Romney spoke to radio talk show host Hugh Hewitt. “I support military action in Libya,” he said. “I support our troops there in the mission that they’ve been given. But let me also note that thus far the president has been unable to construct a foreign policy, any foreign policy. . . . Without a compass to guide him in our increasingly turbulent world, he’s tentative, indecisive, timid and nuanced.”

Hewitt asked: Did Obama wait too long to strike in Libya? Romney answered implicitly. “There’s no question but that his inability to have a clear and convincing foreign policy made him delegate to the United Nations and the Arab League a decision about our involvement there,” he said.

But he then referred back to the Lockerbie bombing, not the rebel uprising, as the apparent justification for getting rid of Gaddafi. He suggested he would have moved unilaterally but did not say so explicitly. Nor did he outline the steps that should be followed now to oust the Libyan dictator. Aides said his comments spoke for themselves.
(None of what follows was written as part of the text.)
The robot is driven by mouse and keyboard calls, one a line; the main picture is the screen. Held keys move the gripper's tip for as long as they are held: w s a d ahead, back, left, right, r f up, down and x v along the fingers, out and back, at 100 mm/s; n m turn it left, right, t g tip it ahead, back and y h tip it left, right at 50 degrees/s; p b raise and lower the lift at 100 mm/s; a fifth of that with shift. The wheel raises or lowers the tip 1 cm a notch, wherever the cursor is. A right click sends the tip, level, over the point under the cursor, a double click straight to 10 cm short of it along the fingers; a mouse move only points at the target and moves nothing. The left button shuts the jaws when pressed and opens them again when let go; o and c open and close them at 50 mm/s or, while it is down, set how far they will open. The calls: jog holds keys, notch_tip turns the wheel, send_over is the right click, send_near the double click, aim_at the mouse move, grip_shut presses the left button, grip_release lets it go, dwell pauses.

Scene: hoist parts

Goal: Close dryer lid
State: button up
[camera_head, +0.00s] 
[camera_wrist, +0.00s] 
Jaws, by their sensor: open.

Barbour initially declined to criticize the president. But on Wednesday in a radio interview, he said the administration hasn’t provided the kind of leadership other countries have always looked to the United States to provide. “We see that when you don’t have strong leadership from the strongest country in the world, then everybody else scatters out and breaks up,” he said.

Barbour, however, continued to express reservations about a military mission, as he did before the no-fly zone went into effect. Asking “what are we doing in Libya,” he said, “We have to be careful, in my mind, about getting into nation building exercises, whether it’s in Libya or somewhere else.”

The Republicans sound more hawkish than the president. They appear far more enthusiastic than Obama about the unilateral use of military force. But like the president, they are grappling with a conflict and conditions that make certitude difficult, and their statements show it.